Copper has spent most of 2026 doing something it had not done in a quarter century: setting fresh records every few weeks. The COMEX contract printed an intraday all-time high of $6.71 per pound on May 13, and the May monthly close looks set to land at the top of the historical chart. In London, copper traded above $14,000 per tonne in mid-May, touching $14,196.50, within reach of the LME's January 29 record of $14,527.50.

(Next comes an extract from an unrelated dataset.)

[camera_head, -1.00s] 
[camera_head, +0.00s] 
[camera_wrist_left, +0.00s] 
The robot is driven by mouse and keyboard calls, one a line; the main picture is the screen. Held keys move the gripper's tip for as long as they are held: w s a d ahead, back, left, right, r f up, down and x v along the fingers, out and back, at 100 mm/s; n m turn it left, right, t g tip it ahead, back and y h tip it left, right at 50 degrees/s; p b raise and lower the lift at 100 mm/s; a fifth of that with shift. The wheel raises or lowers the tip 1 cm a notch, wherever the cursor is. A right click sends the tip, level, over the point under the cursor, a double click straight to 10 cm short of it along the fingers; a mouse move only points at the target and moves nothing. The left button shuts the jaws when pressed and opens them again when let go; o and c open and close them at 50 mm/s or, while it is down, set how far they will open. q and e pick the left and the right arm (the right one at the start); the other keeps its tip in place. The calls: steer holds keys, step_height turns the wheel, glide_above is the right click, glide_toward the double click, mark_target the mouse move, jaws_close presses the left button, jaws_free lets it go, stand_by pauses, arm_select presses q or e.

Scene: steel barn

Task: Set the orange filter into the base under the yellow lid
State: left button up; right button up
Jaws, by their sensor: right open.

Copper futures touched an all-time high above $6.58 per pound on May 12, 2026, capping a 40.86% gain over the prior twelve months as supply tightness collided with structural demand from grid build-out, electric vehicles, and AI data centers. Earlier in the year, the LME benchmark rallied 22% to a record $13,387 per tonne on January 6, 2026. Behind the price action lies a less-discussed story: what it actually costs the world's largest miners to pull a pound of copper out of the ground.

As power-hungry AI data centers drive a projected 2-million-ton surge in global copper demand by 2030, market attention remains fixated on the supply side. Fourth-quarter 2025 metrics provide a definitive look at how the world's top miners closed out the year. While overall volumes remain heavily concentrated among a few historic industry giants, the true Q4 narratives emerged further down the list, as mid-tier producers leveraged flagship asset expansions to hit multi-year highs and offset the sector's ongoing struggle with declining ore grades.